“Jacob de Haan: A Voice Out of Time”, enquête sur la société israélienne avant 1948

Tenoua a assisté à la projection du documentaire Jacob de Haan: A Voice Out of Time, sacré meilleur film documentaire du Festival du cinéma israélien de Paris en raison notamment de “son regard inhabituel sur la société israélienne avant l’établissement de l’État d’Israël et de la liberté de son personnage”. En plus d’aimer ce film et de vous le conseiller, nous avons rencontré son réalisateur, Zvi Landsman.

Screenshot du film “Jacob de Haan: A Voice Out of Time”

Aller à l’entretien avec le réalisateur, Zvi Landsman

Qui a assassiné Jacob de Haan en 1924 à Jérusalem? C’est la question que nous pose le réalisateur Zvi Landsman. Pour commencer, qui est la victime Jacob de Haan? Et pourquoi aurait-on souhaité sa mort? C’est un homme né en 1881 en Hollande dans une famille juive ultra-orthoxe. C’est aussi un homme qui a choisi d’épouser une femme médecin non juive de dix ans son aînée, de mener une vie laïque à Amsterdam. C’est un homme qui a écrit au début du XXe siècle des textes sur l’identité homosexuel, queer, sur son désir pour d’autres hommes, c’est en quelque sorte un pionnier de la littérature LGBTQ+. Et, sans surprise, il connaît le scandale, la stigmatisation, la précarité, il ne peut plus exercer son métier de professeur de droit. Mais, ce n’est pas tout, c’est un homme qui a vécu l’antisémitisme aux Pays-Bas et qui a donc pris la décision de revenir à l’orthodoxie, auprès des siens, de faire teshouva. On se dit qu’il va s’arrêter-là dans son itinéraire, qu’il a déjà assez souffert du regard des autres. Non. En 1919, il décide de participer à la grande aventure du sionisme et s’installe en Palestine. Il devient ce que l’on peut appeler le ministre des Affaires étrangères des Haredim. Et, en même temps, il fréquente de jeunes garçons arabes de la vieille ville de Jérusalem. Et en même temps du en même temps, il devient l’ennemi numéro 1 des sionistes politiques, des militants de la Haganah. Parce qu’il n’est pas d’accord avec eux. Parce qu’il défend les minorités arabes. Parce qu’il sabote le projet sioniste, l’idée d’un État-refuge pour les Juifs persécutés en Europe et s’allie à des extrémistes. Parce qu’il critique dans des journaux européens les militants sionistes avec véhémence. Parce qu’il est aujourd’hui un symbole des Neturei Karta, un groupe d’ultra-orthodoxes qui ne reconnaît pas l’État d’Israël depuis sa création, qui croient que le peuple juif est destiné à l’errance jusqu’à l’arrivée du Messie. Voici une sorte de portrait de cet homme. 

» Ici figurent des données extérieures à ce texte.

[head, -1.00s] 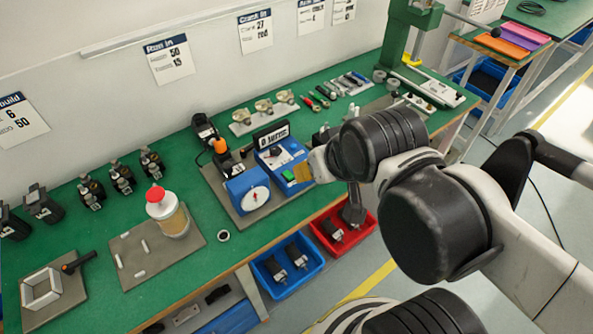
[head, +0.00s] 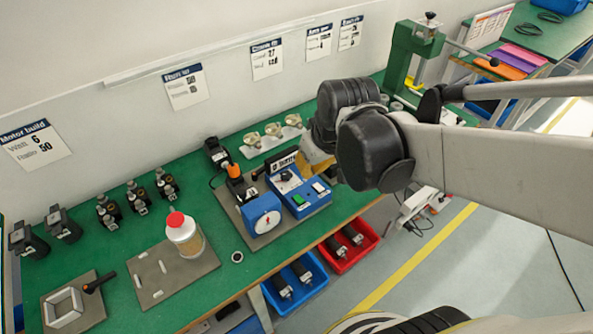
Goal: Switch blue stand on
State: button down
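The blue stand (head: 318,203) is a low blue box with a sloped panel on the green bench. Its panel carries a round dark knob, a green button (head: 298,199) and a white switch (head: 318,187). A blue block with a round white dial (head: 265,217) stands at its left on the same grey mat. My gripper (head: 318,166) is just behind the panel's upper right edge; a yellowish part of it shows, and my black arm joints hide the rest. I cannot tell whether it touches the stand or whether its fingers are open.
A white bottle with a red cap (head: 185,235) stands on a grey mat to the left. A black-and-orange tool (head: 233,170) stands behind the dial. Blue (head: 296,287) and red (head: 349,256) bins with dark motors sit below the bench front. A green press (head: 408,60) stands at the far right.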

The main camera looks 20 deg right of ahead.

À partir des éléments que nous avons, comment trouver le coupable ou les coupables? Le réalisateur nous emmène d’abord à Jérusalem dans le quartier des Neturei Karta. Les Haredim organisent une campagne de communication pour empêcher la tenue d’élections dans un État dont ils nient l’existence. Pas une femme à l’horizon, juste des hommes, du blanc, du noir, des papillotes. Ils défilent avec des affiches et des drapeaux palestiniens. Des soldats de l’armée israélienne sont missionnés pour maîtriser ces dizaines d’hommes prêts à tout pour imposer leur réalité. Ils hurlent: “retournez en Allemagne, nazis”. On pourrait presque en rire. 

Nous nous retrouvons ensuite dans une petite pièce, face à un des hommes de la communauté. C’est avec lui que l’enquête se mène, que le réalisateur va essayer de comprendre ce que Jacob de Haan représentait au moment où il a été assassiné. 

Parce que la vie de cet ultra-orthoxe devenu laïc puis devenu ultra-orthrodoxe antisioniste n’est pas simple, Zvi Landsman nous invite à rencontrer un homme membre de la communauté LGBTQ+ d’Amsterdam fasciné par l’œuvre de Jacob de Haan. Cet homme nous mène vers un monument commémorant les déportés homosexuels pendant la Seconde Guerre mondiale sur lequel on peut lire un vers d’un poème de Jacob de Haan, un vers qui traduit très bien la clandestinité, la fragilité de la communauté homosexuelle de son époque. 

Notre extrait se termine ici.